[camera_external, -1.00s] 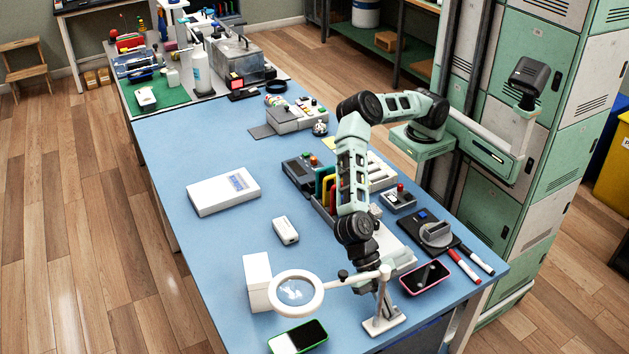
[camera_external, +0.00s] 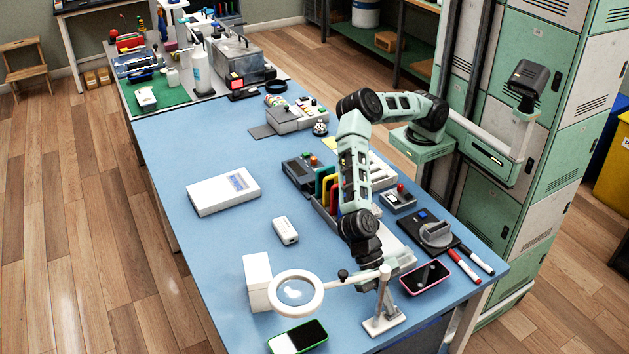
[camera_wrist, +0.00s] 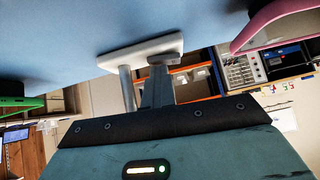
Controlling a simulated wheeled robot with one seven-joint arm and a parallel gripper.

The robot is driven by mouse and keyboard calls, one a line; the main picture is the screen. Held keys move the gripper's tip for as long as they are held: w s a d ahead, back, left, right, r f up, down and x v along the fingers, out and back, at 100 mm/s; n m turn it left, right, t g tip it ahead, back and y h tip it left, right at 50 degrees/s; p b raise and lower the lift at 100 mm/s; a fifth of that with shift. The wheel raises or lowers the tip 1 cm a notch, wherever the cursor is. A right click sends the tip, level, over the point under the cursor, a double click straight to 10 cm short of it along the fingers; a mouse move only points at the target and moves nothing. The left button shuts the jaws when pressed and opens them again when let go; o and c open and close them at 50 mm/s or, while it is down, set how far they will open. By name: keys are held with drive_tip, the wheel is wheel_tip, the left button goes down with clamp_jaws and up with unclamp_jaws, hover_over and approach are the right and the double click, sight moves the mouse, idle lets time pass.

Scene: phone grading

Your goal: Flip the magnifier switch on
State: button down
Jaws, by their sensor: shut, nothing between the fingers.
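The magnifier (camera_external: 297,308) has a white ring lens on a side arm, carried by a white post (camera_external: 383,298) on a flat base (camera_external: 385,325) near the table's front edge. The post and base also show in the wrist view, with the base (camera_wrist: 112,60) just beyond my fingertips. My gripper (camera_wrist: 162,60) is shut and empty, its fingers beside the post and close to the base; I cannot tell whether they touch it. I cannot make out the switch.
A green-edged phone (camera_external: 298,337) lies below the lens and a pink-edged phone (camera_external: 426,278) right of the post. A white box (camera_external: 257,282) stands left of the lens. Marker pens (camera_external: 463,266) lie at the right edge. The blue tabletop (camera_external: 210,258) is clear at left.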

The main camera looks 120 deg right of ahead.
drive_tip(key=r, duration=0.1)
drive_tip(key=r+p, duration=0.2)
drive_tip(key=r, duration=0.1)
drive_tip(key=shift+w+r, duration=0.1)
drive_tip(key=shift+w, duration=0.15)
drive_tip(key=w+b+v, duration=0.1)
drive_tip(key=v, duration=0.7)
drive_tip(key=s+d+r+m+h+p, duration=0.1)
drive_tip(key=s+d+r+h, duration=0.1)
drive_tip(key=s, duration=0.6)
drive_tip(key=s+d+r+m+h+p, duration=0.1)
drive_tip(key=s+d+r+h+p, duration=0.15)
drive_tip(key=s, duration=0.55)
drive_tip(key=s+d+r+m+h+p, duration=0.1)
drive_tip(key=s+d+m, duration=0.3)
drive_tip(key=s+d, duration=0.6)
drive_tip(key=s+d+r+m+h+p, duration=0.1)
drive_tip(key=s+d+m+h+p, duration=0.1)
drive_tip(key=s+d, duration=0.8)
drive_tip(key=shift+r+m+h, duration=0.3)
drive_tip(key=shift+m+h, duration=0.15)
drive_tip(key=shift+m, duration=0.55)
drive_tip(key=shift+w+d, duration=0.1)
--
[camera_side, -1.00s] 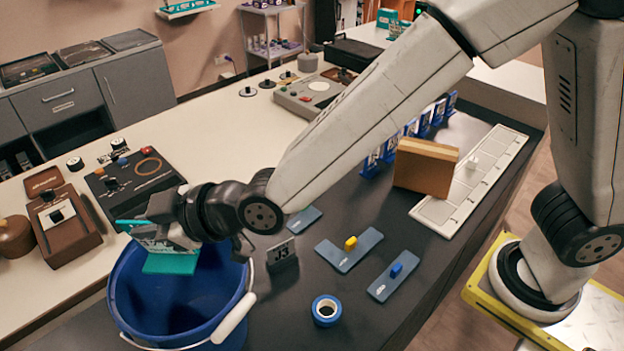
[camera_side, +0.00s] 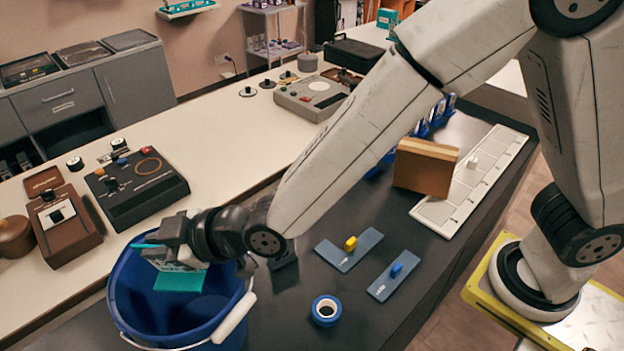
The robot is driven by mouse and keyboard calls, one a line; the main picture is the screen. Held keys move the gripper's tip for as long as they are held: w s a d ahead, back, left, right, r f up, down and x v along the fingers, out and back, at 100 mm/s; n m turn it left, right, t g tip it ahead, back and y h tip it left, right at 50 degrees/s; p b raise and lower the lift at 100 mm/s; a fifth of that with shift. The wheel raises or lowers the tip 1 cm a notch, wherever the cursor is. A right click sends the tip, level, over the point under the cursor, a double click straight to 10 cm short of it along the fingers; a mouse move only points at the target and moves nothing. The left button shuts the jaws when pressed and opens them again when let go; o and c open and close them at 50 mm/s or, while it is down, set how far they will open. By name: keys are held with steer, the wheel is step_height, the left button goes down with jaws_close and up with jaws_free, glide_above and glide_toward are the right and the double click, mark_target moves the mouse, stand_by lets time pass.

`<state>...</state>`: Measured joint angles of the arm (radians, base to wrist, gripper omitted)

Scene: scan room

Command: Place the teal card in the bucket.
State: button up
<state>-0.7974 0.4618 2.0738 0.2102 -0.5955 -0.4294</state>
--
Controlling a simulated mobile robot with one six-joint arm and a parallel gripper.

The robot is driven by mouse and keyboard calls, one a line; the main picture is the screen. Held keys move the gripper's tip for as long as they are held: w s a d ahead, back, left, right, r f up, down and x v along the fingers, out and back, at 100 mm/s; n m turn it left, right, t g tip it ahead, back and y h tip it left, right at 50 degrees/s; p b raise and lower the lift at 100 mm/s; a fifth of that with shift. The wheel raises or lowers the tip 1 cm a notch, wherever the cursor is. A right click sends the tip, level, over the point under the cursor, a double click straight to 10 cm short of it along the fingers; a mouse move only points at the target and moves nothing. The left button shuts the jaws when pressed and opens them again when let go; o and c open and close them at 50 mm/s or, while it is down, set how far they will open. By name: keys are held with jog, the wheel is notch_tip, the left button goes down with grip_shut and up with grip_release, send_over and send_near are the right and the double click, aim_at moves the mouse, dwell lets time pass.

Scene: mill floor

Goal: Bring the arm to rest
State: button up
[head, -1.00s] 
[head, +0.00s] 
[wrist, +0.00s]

▸ GIVEN TASK: Copy out the listing above from the line containing "[camera_external, -1.00s]" to the line containing "Controlling a simulated wheeled", both included, exactly as written and minus the images.

▸ THE RESULT:
[camera_external, -1.00s] 
[camera_external, +0.00s] 
[camera_wrist, +0.00s] 
Controlling a simulated wheeled robot with one seven-joint arm and a parallel gripper.

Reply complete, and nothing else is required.